## PROMPT
Gather all lines in the data that hold the string "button".

## EXTRACTED ENTRIES
<<<<

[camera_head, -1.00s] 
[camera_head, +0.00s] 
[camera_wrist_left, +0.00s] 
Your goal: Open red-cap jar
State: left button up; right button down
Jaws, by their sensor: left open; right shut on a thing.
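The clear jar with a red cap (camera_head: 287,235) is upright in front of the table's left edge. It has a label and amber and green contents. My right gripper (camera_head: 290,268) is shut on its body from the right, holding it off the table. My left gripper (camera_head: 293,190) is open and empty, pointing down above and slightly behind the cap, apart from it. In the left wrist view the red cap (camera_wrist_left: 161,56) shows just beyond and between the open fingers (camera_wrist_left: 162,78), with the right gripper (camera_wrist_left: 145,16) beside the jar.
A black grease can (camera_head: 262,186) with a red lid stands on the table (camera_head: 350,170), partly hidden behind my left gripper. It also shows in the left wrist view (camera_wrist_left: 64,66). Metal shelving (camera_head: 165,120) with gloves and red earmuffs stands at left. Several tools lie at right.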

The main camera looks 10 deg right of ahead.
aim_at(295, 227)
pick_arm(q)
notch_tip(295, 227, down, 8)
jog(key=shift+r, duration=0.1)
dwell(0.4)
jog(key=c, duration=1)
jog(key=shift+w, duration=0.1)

>>>>
<<<<

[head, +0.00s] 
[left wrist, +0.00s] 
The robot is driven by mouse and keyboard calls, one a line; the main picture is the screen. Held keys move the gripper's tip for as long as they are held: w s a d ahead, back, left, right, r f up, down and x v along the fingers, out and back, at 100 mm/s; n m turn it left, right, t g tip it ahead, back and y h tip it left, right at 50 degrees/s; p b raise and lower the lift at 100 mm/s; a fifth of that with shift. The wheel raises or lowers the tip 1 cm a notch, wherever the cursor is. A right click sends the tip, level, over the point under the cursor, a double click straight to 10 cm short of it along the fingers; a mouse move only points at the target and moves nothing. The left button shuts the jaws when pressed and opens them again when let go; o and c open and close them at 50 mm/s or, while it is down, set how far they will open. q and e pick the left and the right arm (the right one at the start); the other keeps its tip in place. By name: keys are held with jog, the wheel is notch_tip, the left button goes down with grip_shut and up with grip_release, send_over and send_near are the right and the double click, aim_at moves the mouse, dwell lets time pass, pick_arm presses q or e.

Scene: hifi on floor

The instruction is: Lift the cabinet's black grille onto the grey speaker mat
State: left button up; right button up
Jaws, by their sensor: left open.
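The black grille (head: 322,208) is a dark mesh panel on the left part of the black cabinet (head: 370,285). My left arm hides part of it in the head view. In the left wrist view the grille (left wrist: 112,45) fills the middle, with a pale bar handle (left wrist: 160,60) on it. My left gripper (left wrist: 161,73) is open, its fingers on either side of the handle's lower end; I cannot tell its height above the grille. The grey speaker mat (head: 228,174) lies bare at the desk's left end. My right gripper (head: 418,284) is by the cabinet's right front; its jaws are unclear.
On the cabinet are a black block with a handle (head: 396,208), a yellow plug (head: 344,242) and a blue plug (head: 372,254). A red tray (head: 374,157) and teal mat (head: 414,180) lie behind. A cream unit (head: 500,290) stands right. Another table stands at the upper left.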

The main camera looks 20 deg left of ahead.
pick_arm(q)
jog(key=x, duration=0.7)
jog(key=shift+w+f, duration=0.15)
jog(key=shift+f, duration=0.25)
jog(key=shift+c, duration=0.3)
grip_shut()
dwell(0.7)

>>>>

## WRITTEN REPLY
State: left button up; right button down
The robot is driven by mouse and keyboard calls, one a line; the main picture is the screen. Held keys move the gripper's tip for as long as they are held: w s a d ahead, back, left, right, r f up, down and x v along the fingers, out and back, at 100 mm/s; n m turn it left, right, t g tip it ahead, back and y h tip it left, right at 50 degrees/s; p b raise and lower the lift at 100 mm/s; a fifth of that with shift. The wheel raises or lowers the tip 1 cm a notch, wherever the cursor is. A right click sends the tip, level, over the point under the cursor, a double click straight to 10 cm short of it along the fingers; a mouse move only points at the target and moves nothing. The left button shuts the jaws when pressed and opens them again when let go; o and c open and close them at 50 mm/s or, while it is down, set how far they will open. q and e pick the left and the right arm (the right one at the start); the other keeps its tip in place. By name: keys are held with jog, the wheel is notch_tip, the left button goes down with grip_shut and up with grip_release, send_over and send_near are the right and the double click, aim_at moves the mouse, dwell lets time pass, pick_arm presses q or e.
State: left button up; right button up

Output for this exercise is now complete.